Benterbusch hingegen sagte: „Die Politik muss jetzt gemeinsam mit den Ferngasnetzbetreibern eine Entscheidung über ein ausreichend großes Netz treffen, sodass die Industrie weiß, was wann kommt.“
Appell für mehr Sicherheit für Verteilnetzbetreiber
Zustimmung kam von Carsten Rolle, Geschäftsführer des Welt-Energierats: „Es muss verstanden werden, dass ohne diese Infrastruktur-Sicherheit kein Unternehmen eine Dekarbonisierungsoption in großem Stil hat.“
Zu einem ähnlichen Ergebnis kommt auch eine Studie des Übertragungsnetzbetreibers Tennet mit dem Titel „Quo vadis Wasserstoff-Kraftwerke?“, die das Unternehmen Mitte Mai veröffentlichen will. Deren Kernergebnisse liegen dem Handelsblatt bereits vor. Eine frühzeitige Anbindung von Südbayern an das geplante Wasserstoffnetz kann demnach einen signifikanten Beitrag zur Versorgungssicherheit leisten.

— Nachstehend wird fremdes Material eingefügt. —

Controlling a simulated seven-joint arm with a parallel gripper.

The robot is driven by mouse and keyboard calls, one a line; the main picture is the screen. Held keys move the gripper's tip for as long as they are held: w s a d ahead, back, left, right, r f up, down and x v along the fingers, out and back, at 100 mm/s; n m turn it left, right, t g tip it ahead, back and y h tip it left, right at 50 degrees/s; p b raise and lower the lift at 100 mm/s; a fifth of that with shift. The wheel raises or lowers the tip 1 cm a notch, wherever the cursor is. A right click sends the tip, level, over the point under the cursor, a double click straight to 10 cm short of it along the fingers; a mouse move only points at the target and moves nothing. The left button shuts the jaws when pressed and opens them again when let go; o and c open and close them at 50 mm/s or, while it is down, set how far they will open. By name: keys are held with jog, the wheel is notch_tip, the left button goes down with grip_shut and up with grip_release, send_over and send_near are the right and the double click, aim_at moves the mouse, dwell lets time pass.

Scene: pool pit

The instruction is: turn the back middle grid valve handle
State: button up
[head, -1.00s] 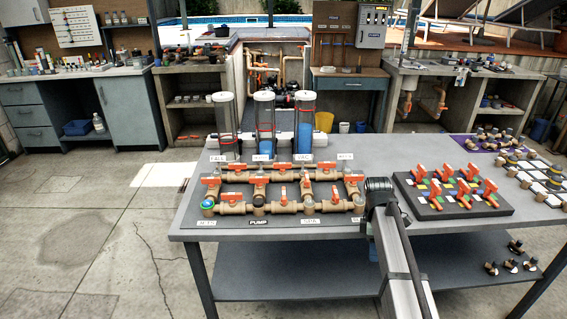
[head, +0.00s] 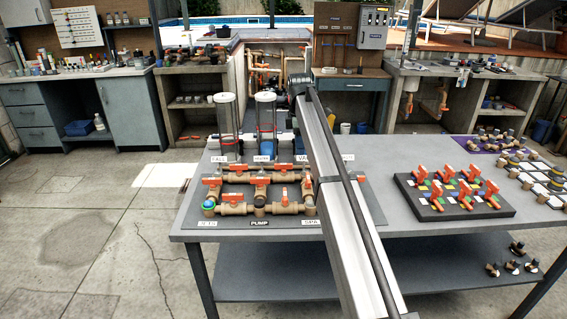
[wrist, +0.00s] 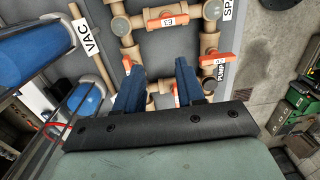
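The valve grid is a set of tan pipes (head: 232,209) with orange handles on a dark board at the table's left. Its back middle handle (head: 284,168) appears just left of my arm. In the wrist view this orange handle (wrist: 127,63) seems to show at the tip of the left finger, which partly hides it. My gripper (wrist: 158,68) has two blue fingers spread apart with nothing between them that I can see held. Contact with the handle cannot be told. In the head view my arm hides the gripper.
Clear upright cylinders (head: 265,120) stand behind the grid. A blue cylinder (wrist: 30,45) lies close on the wrist view's left. Another handle, marked E3 (wrist: 166,20), is beyond the fingers. A black valve board (head: 450,208) sits right of my arm, with bare table (head: 385,165) between.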

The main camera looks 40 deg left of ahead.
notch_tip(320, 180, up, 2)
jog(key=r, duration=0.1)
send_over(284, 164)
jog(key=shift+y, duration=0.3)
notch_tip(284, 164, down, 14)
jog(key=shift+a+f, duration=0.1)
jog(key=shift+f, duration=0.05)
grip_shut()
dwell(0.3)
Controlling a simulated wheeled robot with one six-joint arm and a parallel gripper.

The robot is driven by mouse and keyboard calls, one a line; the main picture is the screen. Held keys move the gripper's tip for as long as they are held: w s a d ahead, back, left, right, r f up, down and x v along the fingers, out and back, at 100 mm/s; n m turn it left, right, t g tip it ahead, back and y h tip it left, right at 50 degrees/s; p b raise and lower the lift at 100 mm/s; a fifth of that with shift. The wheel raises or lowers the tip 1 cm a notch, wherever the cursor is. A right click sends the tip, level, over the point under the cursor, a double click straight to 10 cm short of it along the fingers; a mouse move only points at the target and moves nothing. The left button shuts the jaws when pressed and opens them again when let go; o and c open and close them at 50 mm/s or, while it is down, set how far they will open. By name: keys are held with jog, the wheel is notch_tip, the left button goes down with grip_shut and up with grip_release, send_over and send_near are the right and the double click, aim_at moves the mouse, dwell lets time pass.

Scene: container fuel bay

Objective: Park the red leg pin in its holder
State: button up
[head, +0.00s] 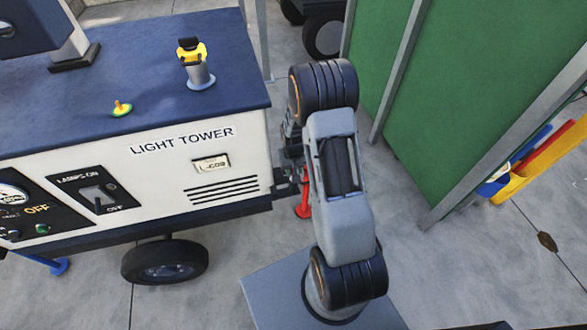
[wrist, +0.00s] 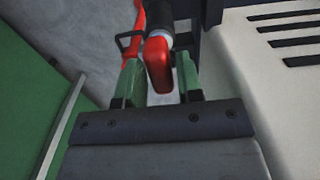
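The red leg pin (wrist: 158,64) shows in the wrist view as a red grip between the green fingers of my gripper (wrist: 160,76). The pin's far end is hidden. A red leg (wrist: 139,18) with a dark post runs just beyond it. In the head view, the red leg's foot (head: 304,205) shows beside the light tower, and my arm hides the gripper and pin.
The white and blue light tower (head: 225,150) stands close on the left, its vents (wrist: 295,38) at the right of the wrist view. A green container wall (head: 455,95) stands to the right. Bare concrete floor (head: 415,260) lies in front of it.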

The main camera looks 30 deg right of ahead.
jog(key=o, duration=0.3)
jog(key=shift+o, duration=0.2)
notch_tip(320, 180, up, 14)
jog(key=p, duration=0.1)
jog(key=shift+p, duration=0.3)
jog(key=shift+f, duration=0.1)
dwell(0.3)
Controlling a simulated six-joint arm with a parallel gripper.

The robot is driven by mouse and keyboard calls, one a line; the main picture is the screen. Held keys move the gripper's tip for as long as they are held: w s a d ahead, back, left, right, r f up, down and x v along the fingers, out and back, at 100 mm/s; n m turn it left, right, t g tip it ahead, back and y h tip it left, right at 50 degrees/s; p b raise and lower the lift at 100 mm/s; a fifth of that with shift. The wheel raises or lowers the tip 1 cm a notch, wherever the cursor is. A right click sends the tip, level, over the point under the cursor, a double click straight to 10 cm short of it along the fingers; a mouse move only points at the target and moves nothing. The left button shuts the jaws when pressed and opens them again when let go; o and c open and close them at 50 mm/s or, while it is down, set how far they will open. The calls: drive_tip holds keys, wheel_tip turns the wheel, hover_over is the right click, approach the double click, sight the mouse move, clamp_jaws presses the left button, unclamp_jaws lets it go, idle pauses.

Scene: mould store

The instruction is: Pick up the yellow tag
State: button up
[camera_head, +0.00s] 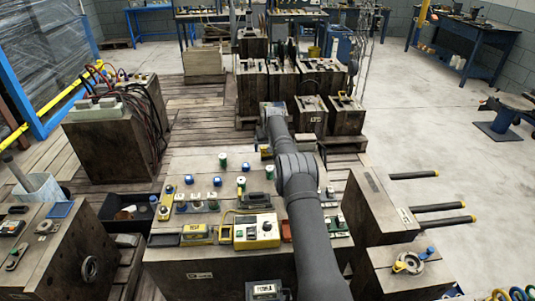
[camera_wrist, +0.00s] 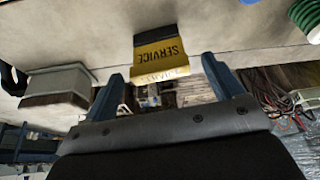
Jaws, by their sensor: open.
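The yellow tag (camera_wrist: 160,52) shows in the wrist view, with SERVICE in dark letters and a black band at its far end. It lies on the pale block top (camera_wrist: 90,30), close to the edge, and a paler lettered strip shows at its near end. My gripper (camera_wrist: 162,68) is open, with its two blue-grey fingers apart. The near end of the tag appears between the fingertips, with a gap on each side; contact cannot be told. In the head view I cannot make out the tag; my arm covers much of that area.
In the wrist view a grey box (camera_wrist: 55,92) stands left of the fingers and a green coil (camera_wrist: 306,14) lies at upper right. In the head view green spools (camera_head: 222,160), a yellow control box (camera_head: 257,231) and several small items crowd the block top. Cables (camera_head: 150,95) drape at left.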

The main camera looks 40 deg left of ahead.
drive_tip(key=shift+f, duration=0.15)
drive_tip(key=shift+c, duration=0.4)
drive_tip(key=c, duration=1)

Der Chef der Salzgitter AG geht von keinem schnellen Anschluss ans Netz aus.
(Foto: Vogt/Hergenröders)
Für Diskussionsbedarf sorgt beim Wasserstoffnetz zudem das Thema Finanzierung. Die noch von der Großen Koalition aus Union und SPD beschlossene Regulierung für Wasserstoffnetze sieht vor, dass allein die Kunden der Wasserstoffnetze den Ausbau und den Betrieb der Leitungen über Entgelte finanzieren. So würden beispielsweise die Industriekonzerne, die als Erstes an das Wasserstoffnetz angeschlossen werden, den Ausbau mit den Gebühren bezahlen, die ihnen für die Nutzung in Rechnung gestellt werden.
Die Netzbetreiber sprechen sich seit Jahren für eine andere Lösung aus: Sie wollen aus den Entgelten, die sie für die Nutzung der Erdgasleitungen unter anderem von Hausbesitzern erhalten, den Aufbau des Wasserstoffnetzes finanzieren. Doch die Politik lehnt diese Form der Quersubventionierung aufgrund der massiven Kosten für alle Verbraucher ab.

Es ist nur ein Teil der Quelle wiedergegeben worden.